INSTRUCTIONS TO FOLLOW: Output an exact reproduction of the data.

GIVEN MATERIAL:
------------------------------------------------------------

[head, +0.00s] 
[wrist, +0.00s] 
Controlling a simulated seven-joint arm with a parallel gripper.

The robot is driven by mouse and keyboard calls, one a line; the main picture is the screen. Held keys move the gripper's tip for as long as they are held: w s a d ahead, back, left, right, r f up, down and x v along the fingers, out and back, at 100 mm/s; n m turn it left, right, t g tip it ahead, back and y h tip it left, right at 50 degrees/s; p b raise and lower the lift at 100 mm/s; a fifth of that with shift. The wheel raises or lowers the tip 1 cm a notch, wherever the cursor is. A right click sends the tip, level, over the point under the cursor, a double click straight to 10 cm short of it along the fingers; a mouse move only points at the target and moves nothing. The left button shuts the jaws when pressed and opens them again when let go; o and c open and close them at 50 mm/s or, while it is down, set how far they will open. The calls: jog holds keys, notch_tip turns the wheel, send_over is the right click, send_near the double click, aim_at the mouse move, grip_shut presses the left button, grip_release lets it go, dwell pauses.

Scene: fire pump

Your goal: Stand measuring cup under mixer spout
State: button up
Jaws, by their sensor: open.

------------------------------------------------------------

TASK ANSWER:
[head, +0.00s] 
[wrist, +0.00s] 
Controlling a simulated seven-joint arm with a parallel gripper.

The robot is driven by mouse and keyboard calls, one a line; the main picture is the screen. Held keys move the gripper's tip for as long as they are held: w s a d ahead, back, left, right, r f up, down and x v along the fingers, out and back, at 100 mm/s; n m turn it left, right, t g tip it ahead, back and y h tip it left, right at 50 degrees/s; p b raise and lower the lift at 100 mm/s; a fifth of that with shift. The wheel raises or lowers the tip 1 cm a notch, wherever the cursor is. A right click sends the tip, level, over the point under the cursor, a double click straight to 10 cm short of it along the fingers; a mouse move only points at the target and moves nothing. The left button shuts the jaws when pressed and opens them again when let go; o and c open and close them at 50 mm/s or, while it is down, set how far they will open. The calls: jog holds keys, notch_tip turns the wheel, send_over is the right click, send_near the double click, aim_at the mouse move, grip_shut presses the left button, grip_release lets it go, dwell pauses.

Scene: fire pump

Your goal: Stand measuring cup under mixer spout
State: button up
Jaws, by their sensor: open.

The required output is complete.